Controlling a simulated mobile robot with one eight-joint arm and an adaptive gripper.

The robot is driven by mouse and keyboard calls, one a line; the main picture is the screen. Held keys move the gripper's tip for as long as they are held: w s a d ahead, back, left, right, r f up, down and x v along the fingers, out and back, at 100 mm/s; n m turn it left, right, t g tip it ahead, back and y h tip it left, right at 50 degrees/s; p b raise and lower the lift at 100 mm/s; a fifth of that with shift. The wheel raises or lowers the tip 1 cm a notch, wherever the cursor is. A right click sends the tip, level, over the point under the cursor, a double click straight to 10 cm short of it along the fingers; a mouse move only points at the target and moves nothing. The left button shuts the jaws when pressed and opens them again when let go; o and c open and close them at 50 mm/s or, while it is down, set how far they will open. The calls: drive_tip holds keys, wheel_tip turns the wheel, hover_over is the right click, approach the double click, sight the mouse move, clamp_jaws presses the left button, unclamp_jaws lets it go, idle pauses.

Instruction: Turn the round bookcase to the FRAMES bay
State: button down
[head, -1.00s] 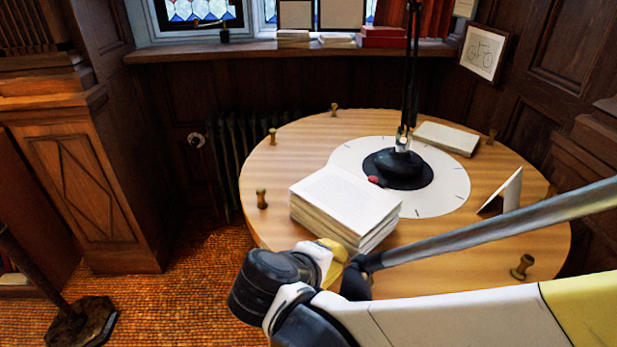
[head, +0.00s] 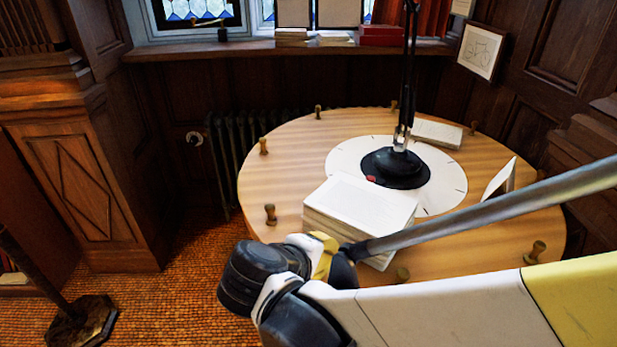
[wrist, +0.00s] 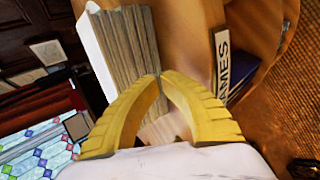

◇ ◇ ◇

→ YOUR INSTRUCTIONS
Copy out each line of the material that holds the word "gripper".

→ SOLUTION TO THE EXERCISE
Controlling a simulated mobile robot with one eight-joint arm and an adaptive gripper.
The robot is driven by mouse and keyboard calls, one a line; the main picture is the screen. Held keys move the gripper's tip for as long as they are held: w s a d ahead, back, left, right, r f up, down and x v along the fingers, out and back, at 100 mm/s; n m turn it left, right, t g tip it ahead, back and y h tip it left, right at 50 degrees/s; p b raise and lower the lift at 100 mm/s; a fifth of that with shift. The wheel raises or lowers the tip 1 cm a notch, wherever the cursor is. A right click sends the tip, level, over the point under the cursor, a double click straight to 10 cm short of it along the fingers; a mouse move only points at the target and moves nothing. The left button shuts the jaws when pressed and opens them again when let go; o and c open and close them at 50 mm/s or, while it is down, set how far they will open. The calls: drive_tip holds keys, wheel_tip turns the wheel, hover_over is the right click, approach the double click, sight the mouse move, clamp_jaws presses the left button, unclamp_jaws lets it go, idle pauses.

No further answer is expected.